New U.S. Internet traffic rules cleared a hurdle on Thursday, surviving an attempt by the Senate to block them from taking effect later in the month.
President Barack Obama's fellow Democrats in the Senate blocked a Republican-backed resolution to disapprove of the Federal Communications Commission's rules on net neutrality. The vote was 52-46 against the resolution.
Adopted by a divided FCC last December, the rules forbid broadband providers from blocking legal content while leaving flexibility for providers to manage their networks.
The rules still face a court challenge. Lawsuits by Verizon Communications Inc and others have been consolidated before the U.S. Court of Appeals for the District of Columbia Circuit.
The Senate resolution was championed by Kay Bailey Hutchinson, the top Republican on the Senate Commerce Committee, and had 42 co-sponsors, all Republican. A similar measure passed the Republican-led House of Representatives in April.
Regulations to mandate the neutrality of the Internet -- in terms of content, sites, platforms and types of equipment that may be attached -- have been the subject of fierce debate for the last 10 years.

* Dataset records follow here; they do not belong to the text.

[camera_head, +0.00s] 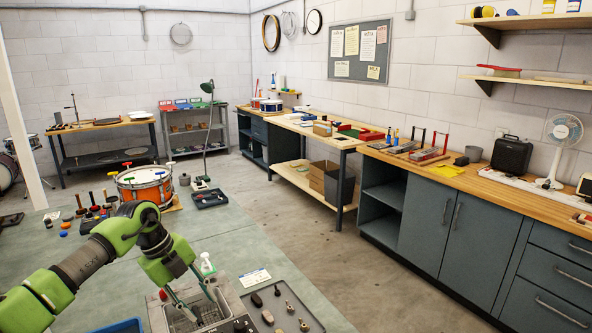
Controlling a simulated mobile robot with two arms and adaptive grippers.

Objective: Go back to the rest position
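My green left arm comes in from the lower left across the bench (255,240). My left gripper (198,304) points down over a grey metal basin (232,300) at the front of the bench. Its two fingers stand apart, and I see nothing held between them. The fingertips are at or just inside the basin's opening; how deep I cannot tell. My right gripper is not in view.
A tray (290,305) with several small parts lies right of the basin. A blue bin edge (120,327) shows at the bottom. An orange drum (145,187), dark-handled tools (92,203) and a lamp (207,140) stand farther back. Open floor (300,230) lies to the right.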

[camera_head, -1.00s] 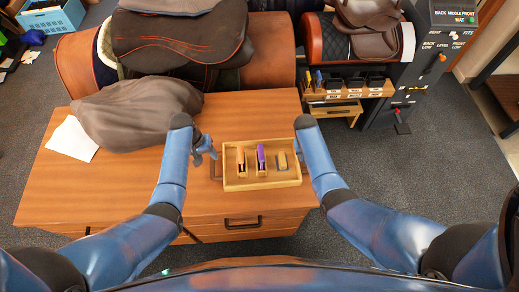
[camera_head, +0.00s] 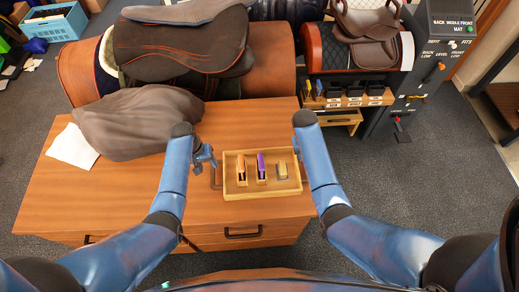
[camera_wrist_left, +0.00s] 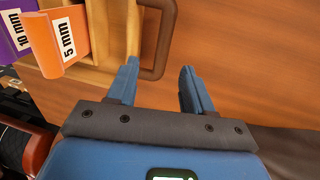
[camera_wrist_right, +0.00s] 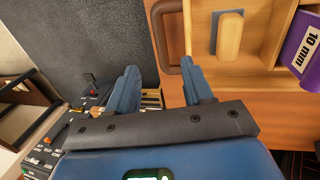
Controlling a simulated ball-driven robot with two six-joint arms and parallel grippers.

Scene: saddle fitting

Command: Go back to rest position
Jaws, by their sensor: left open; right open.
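In the head view my left gripper (camera_head: 211,157) is by the left end of the wooden tray (camera_head: 246,193) on the desk. In the left wrist view my left gripper (camera_wrist_left: 157,75) is open and empty, with the tray's brown handle (camera_wrist_left: 160,70) showing beyond and between its fingertips. In the right wrist view my right gripper (camera_wrist_right: 160,80) is open and empty. The tray's other handle (camera_wrist_right: 158,25) shows beyond its fingertips. In the head view my right forearm covers this gripper. I cannot tell the exact gap between the fingers and either handle.
The tray holds an orange 5 mm piece (camera_head: 241,168), a purple 10 mm piece (camera_head: 261,167) and a tan-topped block (camera_head: 282,170). A brown cloth-like cover (camera_head: 135,122) and white paper (camera_head: 72,148) lie left on the desk (camera_head: 110,200). A saddle (camera_head: 180,45) stands behind.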

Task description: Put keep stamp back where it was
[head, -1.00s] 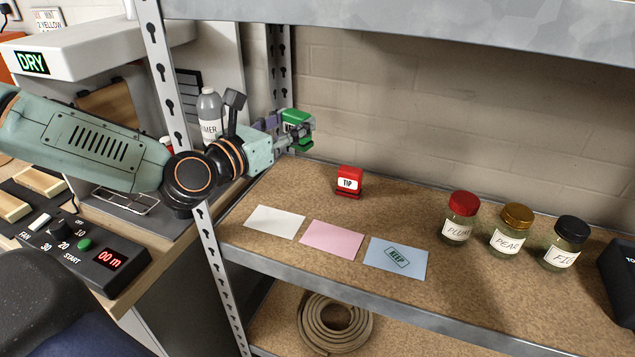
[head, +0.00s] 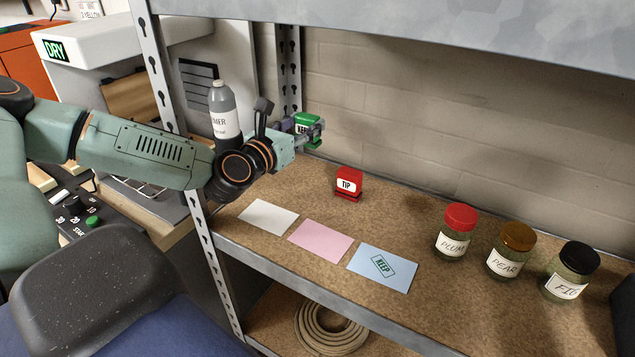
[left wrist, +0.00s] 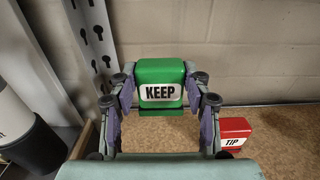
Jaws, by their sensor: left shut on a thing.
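The green KEEP stamp (head: 304,124) is held in my left gripper (head: 312,133), above the back left part of the shelf board. In the left wrist view the KEEP stamp (left wrist: 160,86) sits between the two fingers of my left gripper (left wrist: 162,98), its white label facing the camera. The red TIP stamp (head: 348,184) stands on the board to the right of and below the gripper; it also shows in the left wrist view (left wrist: 234,134). A blue card (head: 383,267) bears a green KEEP print. My right gripper is out of view.
A white card (head: 268,217) and a pink card (head: 321,241) lie left of the blue card. Jars labelled PLUM (head: 455,233), PEAR (head: 511,251) and FIG (head: 571,272) stand at right. A shelf post (head: 160,75) and grey bottle (head: 223,115) are near my left arm.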

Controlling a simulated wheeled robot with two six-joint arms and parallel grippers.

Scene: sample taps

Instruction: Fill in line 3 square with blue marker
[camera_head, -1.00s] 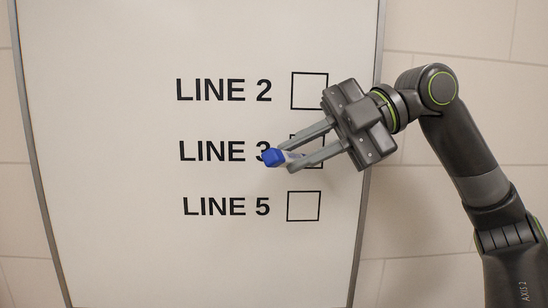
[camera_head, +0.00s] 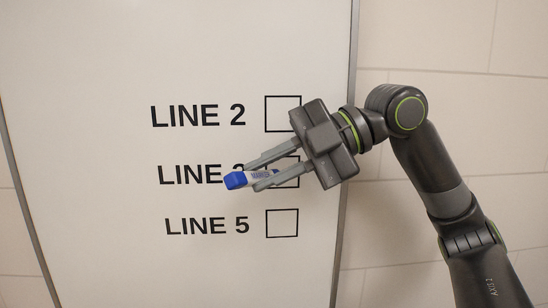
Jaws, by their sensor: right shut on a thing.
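A white board carries printed lines, each with an empty square beside it. The line 3 square (camera_head: 288,179) is partly hidden behind my right gripper, and no blue shows in its visible part. The "LINE 3" label (camera_head: 190,175) has its last character partly covered. My right gripper (camera_head: 262,173) is shut on a blue and white marker (camera_head: 237,180), held in front of the line 3 row. The marker's blue end points left, over the label. I cannot tell whether the marker touches the board. My left gripper is not in view.
The line 2 square (camera_head: 283,114) above and the line 5 square (camera_head: 282,223) below are both empty. The white board (camera_head: 110,260) has a grey metal frame (camera_head: 345,170) on its right. A pale tiled wall (camera_head: 440,40) lies behind.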

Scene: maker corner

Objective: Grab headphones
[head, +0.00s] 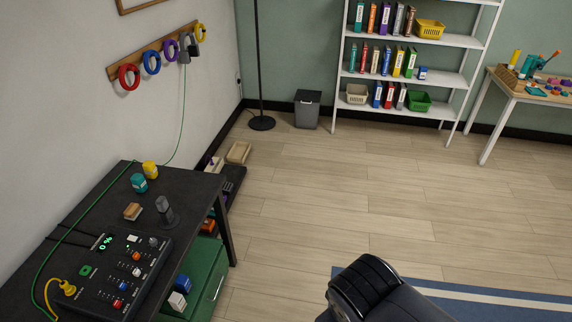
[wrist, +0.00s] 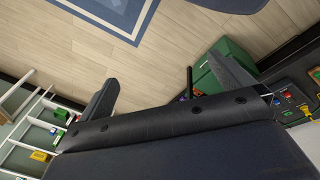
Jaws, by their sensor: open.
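What look like grey headphones (head: 184,49) hang from the wooden wall rail in the head view, their two cups side by side. A thin green cable runs from them down to the dark table. They are small there, and I do not see them in the wrist view. My gripper (wrist: 163,70) is open in the wrist view, its two dark fingers wide apart with nothing held between them. It is over the floor, well away from the headphones. The fingers do not show in the head view; only a dark part of my arm does.
Red, blue, purple and yellow rings hang on the wooden rail (head: 136,69). Below, the dark table (head: 95,204) bears a control box (head: 107,268), a microphone-like item and small blocks. A green cabinet (head: 207,277) stands under it. A bin (head: 307,109) and white shelves are behind; mid-floor is clear.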

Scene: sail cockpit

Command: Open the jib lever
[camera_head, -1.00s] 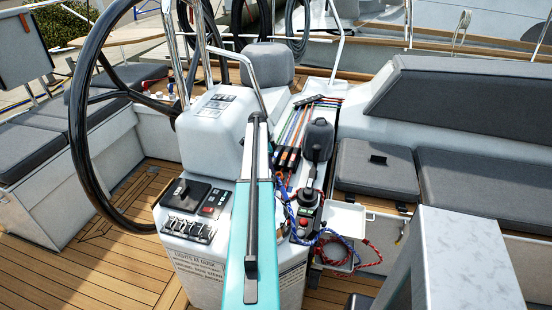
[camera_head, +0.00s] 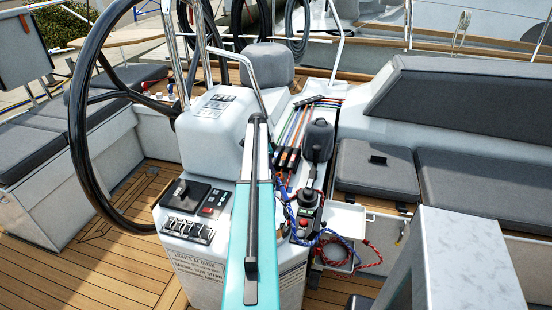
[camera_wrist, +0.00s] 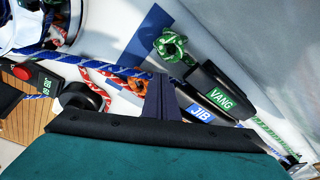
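In the wrist view the blue JIB label (camera_wrist: 201,113) marks a dark lever body, which is partly hidden by the dark edge of my wrist. My gripper (camera_wrist: 161,82) shows as two dark fingers side by side, with no clear gap between them. It is just left of the JIB label and appears empty; I cannot tell whether it touches the lever. The VANG lever (camera_wrist: 220,97) with a green label lies beside the jib lever, to its upper right. In the head view the row of levers (camera_head: 289,157) is partly behind my arm, and the gripper is hidden.
A green rope coil (camera_wrist: 172,45), orange rope (camera_wrist: 130,84) and blue rope (camera_wrist: 85,64) lie near the fingers. A black winch (camera_head: 317,140) stands right of the levers. A control box with a red button (camera_head: 305,222) and the steering wheel (camera_head: 80,130) flank the console.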

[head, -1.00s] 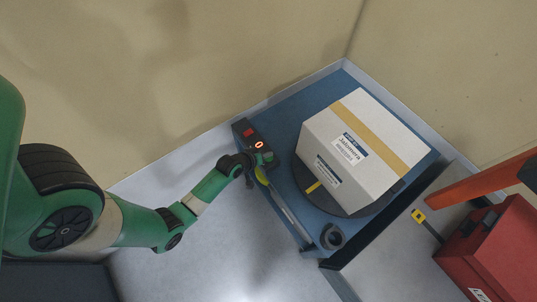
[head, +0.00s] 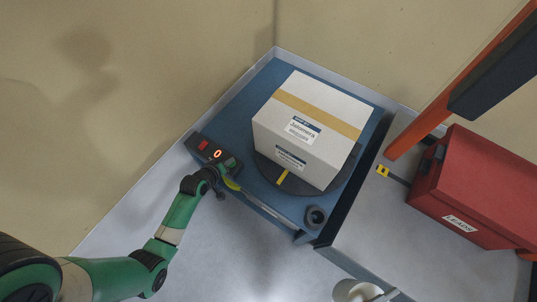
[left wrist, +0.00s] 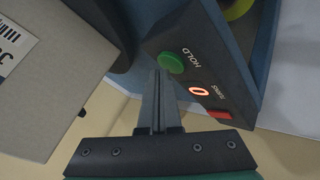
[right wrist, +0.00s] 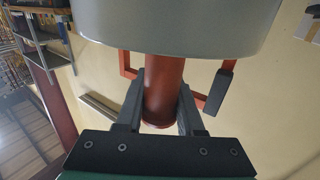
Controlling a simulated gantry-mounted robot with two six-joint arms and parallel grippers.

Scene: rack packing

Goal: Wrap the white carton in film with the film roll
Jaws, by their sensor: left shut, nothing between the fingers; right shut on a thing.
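The white carton (head: 312,128) with a tan tape band and labels sits on a dark round turntable (head: 272,172) with a yellow mark. My left gripper (left wrist: 159,75) is shut and empty at the control box (head: 211,152), its tips at the green HOLD button (left wrist: 171,62). The display reads 0. In the right wrist view, my right gripper (right wrist: 160,100) is shut on the red-brown core of a pale film roll (right wrist: 175,25). A pale round thing (head: 352,291), perhaps this roll, is cut off at the bottom of the head view. My right gripper is not clear there.
A red case (head: 476,190), an orange post (head: 455,85) and a yellow tag (head: 382,171) are at right.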

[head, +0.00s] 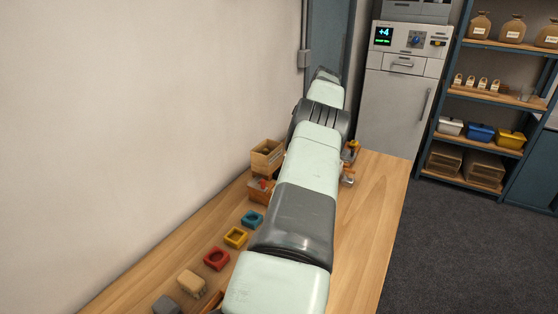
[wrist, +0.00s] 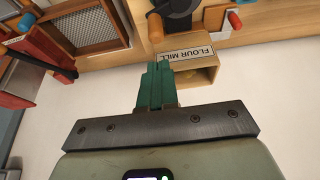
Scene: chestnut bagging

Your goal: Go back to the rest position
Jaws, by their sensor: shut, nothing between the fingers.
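My gripper (wrist: 160,68) shows in the wrist view with its two green fingers shut together and nothing between them. Past the fingertips is a wooden flour mill (wrist: 205,75) with a printed label, seen upside down. The fingers overlap the mill's open box in this view, and I cannot tell whether they touch it. In the head view my arm stretches away along the wooden bench (head: 375,215), and the gripper itself is hidden behind the arm.
A wooden box (head: 267,153) stands by the wall, left of my arm. A white cabinet (head: 397,100) stands beyond the bench. The bench's right side is clear.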

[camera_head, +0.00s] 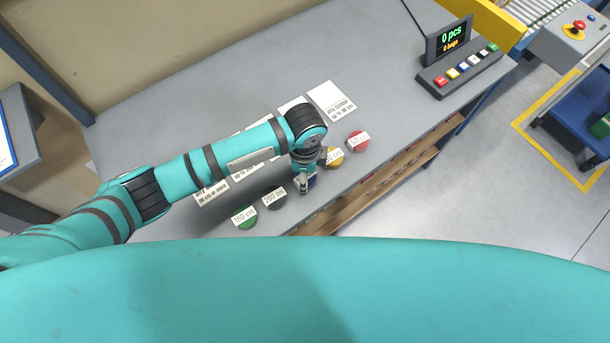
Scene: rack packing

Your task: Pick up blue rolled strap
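A small patch of blue (312,181), which looks like the rolled strap, shows beside and beneath my left gripper (304,186) on the grey table. The gripper and wrist hide most of it, including any label. My left gripper points down at the table's front part, between the black strap and the yellow strap. Its fingers are small and partly hidden, so whether they are closed on the strap cannot be seen. My right gripper is out of view.
Green (245,223) and black (276,204) rolled straps lie left of the gripper; yellow (335,162) and red (358,147) ones lie right. White printed cards (331,97) lie behind. A counter display with buttons (459,68) stands at the right end. The table's back is clear.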

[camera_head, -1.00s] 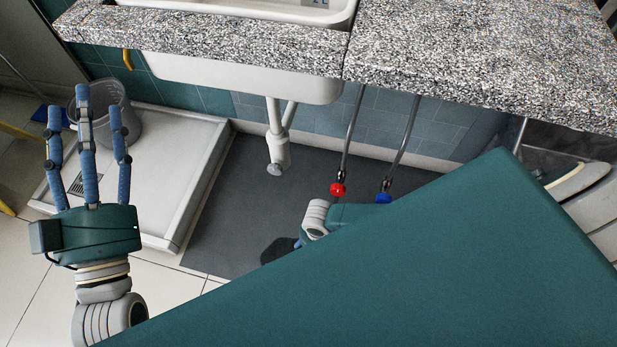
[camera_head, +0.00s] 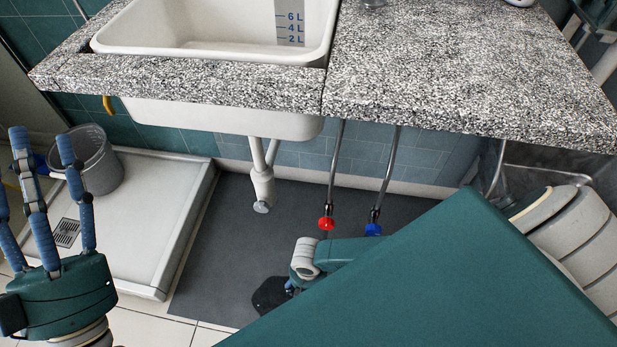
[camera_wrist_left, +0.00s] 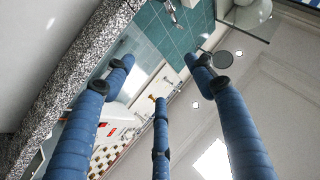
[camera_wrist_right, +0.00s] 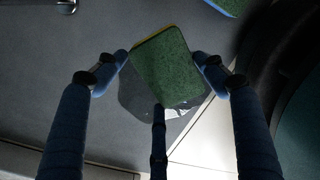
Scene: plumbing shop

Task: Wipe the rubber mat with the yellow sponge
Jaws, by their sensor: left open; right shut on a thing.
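The dark grey rubber mat (camera_head: 230,230) lies on the floor below the sink, with a darker wet-looking patch (camera_head: 268,298) near its front. My right gripper (camera_wrist_right: 165,62) is shut on the yellow sponge (camera_wrist_right: 168,68), whose green face and a thin yellow edge show in the right wrist view. The sponge covers part of the dark patch (camera_wrist_right: 135,100) in that view; I cannot tell whether it touches the mat. In the head view my arm hides the sponge and most of that gripper. My left gripper (camera_head: 40,155) is raised at the left, open and empty.
A white shower tray (camera_head: 135,225) with a grey bucket (camera_head: 95,165) borders the mat on the left. The granite counter (camera_head: 430,75) and sink (camera_head: 220,115) overhang it. A drain pipe (camera_head: 262,185) and red (camera_head: 326,223) and blue (camera_head: 373,229) valves hang above the mat.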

The dispute pits content providers, who seek protection against the blocking or degrading of their services, against Internet service providers who often supply rival content and fear their networks could be overwhelmed.
The FCC's rules allow consumers and entrepreneurs to utilize the Internet without having to ask permission from their broadband provider, Democratic Senator Jay Rockefeller, chairman of the Senate Commerce Committee, said on Wednesday.
Backers of net neutrality say big providers could otherwise use their gatekeeper role to discriminate against competitors.
But Republicans said the rules were an unprecedented power grab by the FCC.
Hutchinson said the rules were yet another example of the Obama administration's relentless imposition of new and destructive regulations... (that) are freezing our economy.
The FCC rules are scheduled to go into effect on November 20.